(Dataset excerpt):

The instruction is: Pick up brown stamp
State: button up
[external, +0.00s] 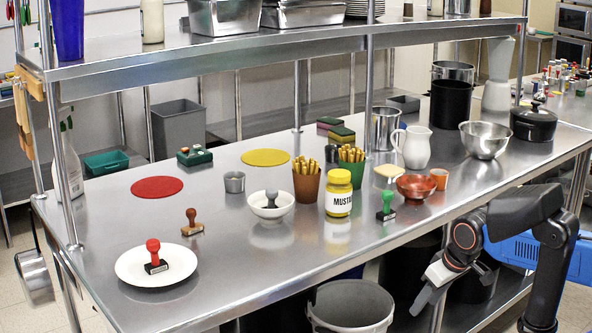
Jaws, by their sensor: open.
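The brown stamp (191,222) stands upright on the steel counter (230,270), left of the middle. It has a brown knob handle and a brown base. It is behind the white plate and left of the white bowl. My gripper (424,300) is at the lower right, in front of the counter's front edge and far to the right of the stamp. It points down and to the left. It is open and holds nothing that I can see.
A red stamp (153,258) is on the white plate (128,265). A grey-knobbed thing is in the white bowl (271,206). A mustard jar (339,192), green stamp (386,206) and red bowl (416,187) stand toward my arm. An upper shelf (250,45) spans the counter.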

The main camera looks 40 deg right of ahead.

(Given instruction): Write out, exactly, each line from the one containing "[external, +0.00s]" down to the final line of the data above. Both of those lines count, and the pictures are left out.

(Problem solution):
[external, +0.00s] 
Jaws, by their sensor: open.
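The brown stamp (191,222) stands upright on the steel counter (230,270), left of the middle. It has a brown knob handle and a brown base. It is behind the white plate and left of the white bowl. My gripper (424,300) is at the lower right, in front of the counter's front edge and far to the right of the stamp. It points down and to the left. It is open and holds nothing that I can see.
A red stamp (153,258) is on the white plate (128,265). A grey-knobbed thing is in the white bowl (271,206). A mustard jar (339,192), green stamp (386,206) and red bowl (416,187) stand toward my arm. An upper shelf (250,45) spans the counter.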

The main camera looks 40 deg right of ahead.

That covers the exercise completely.